We’re All In This Together

What must a plaintiff do to invoke the fraud-on-the-market theory (pursuant to which reliance by investors on a misrepresentation is presumed if the company’s shares were traded on an efficient market) in support of class certification? According to the U.S. Court of Appeals for the Ninth Circuit, nothing more than show (a) the security was traded on an efficient market, and (b) the alleged misrepresentations were public.

In Connecticut Retirement Plans and Trust Funds v. Amgen, Inc., 2011 WL 5341285 (9th Cir. Nov. 8, 2011), the court addressed whether a plaintiff also must prove that the alleged misrepresentations were material. Three circuit courts (Second, Fifth, and, to a lesser extent, Third) previously have held that this is a required part of the fraud-on-the-market analysis when evaluating whether a class should be certified. The Ninth Circuit joined a recent decision from the Seventh Circuit, however, in rejecting that position. The court held that materiality is a merits question that does not affect whether class certification is appropriate.

Holding: Affirming grant of class certification.

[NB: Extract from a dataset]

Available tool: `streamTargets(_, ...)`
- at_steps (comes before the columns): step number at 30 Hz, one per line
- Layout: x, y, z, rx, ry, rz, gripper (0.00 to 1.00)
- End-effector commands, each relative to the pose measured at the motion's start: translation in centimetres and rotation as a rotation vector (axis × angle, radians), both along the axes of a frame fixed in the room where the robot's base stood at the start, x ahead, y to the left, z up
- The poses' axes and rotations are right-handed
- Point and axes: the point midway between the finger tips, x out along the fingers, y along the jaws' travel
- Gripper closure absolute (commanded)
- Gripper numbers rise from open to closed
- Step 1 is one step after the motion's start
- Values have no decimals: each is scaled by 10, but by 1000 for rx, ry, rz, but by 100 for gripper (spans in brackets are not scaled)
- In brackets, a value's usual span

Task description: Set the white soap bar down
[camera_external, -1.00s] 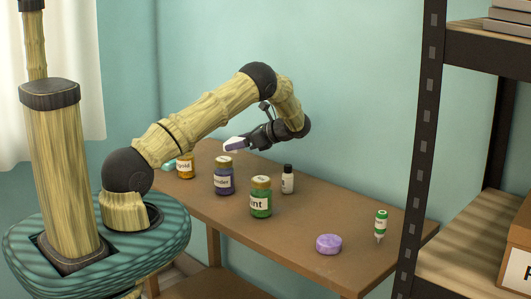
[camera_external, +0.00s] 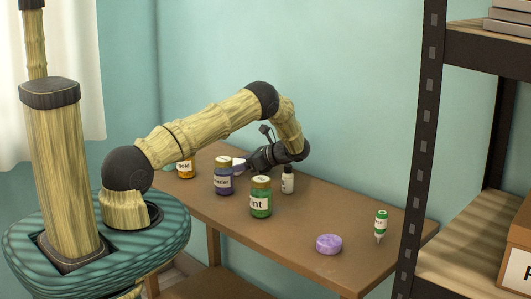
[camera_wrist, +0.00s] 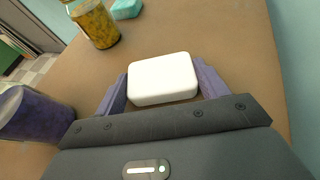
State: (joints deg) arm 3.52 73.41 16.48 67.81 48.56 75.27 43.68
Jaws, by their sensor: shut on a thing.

Quote of note: “If the misrepresentations turn out to be material, then the fraud-on-the-market presumption makes the reliance issue common to the class, and class treatment is appropriate. If the misrepresentations turn out to be immaterial, then every plaintiff’s claim fails on the merits (materiality being a standalone merits element), and there would be no need for a trial on each plaintiff’s individual reliance. Either way, the plaintiffs’ claims stand or fall together – the critical question in the Rule 23 inquiry.”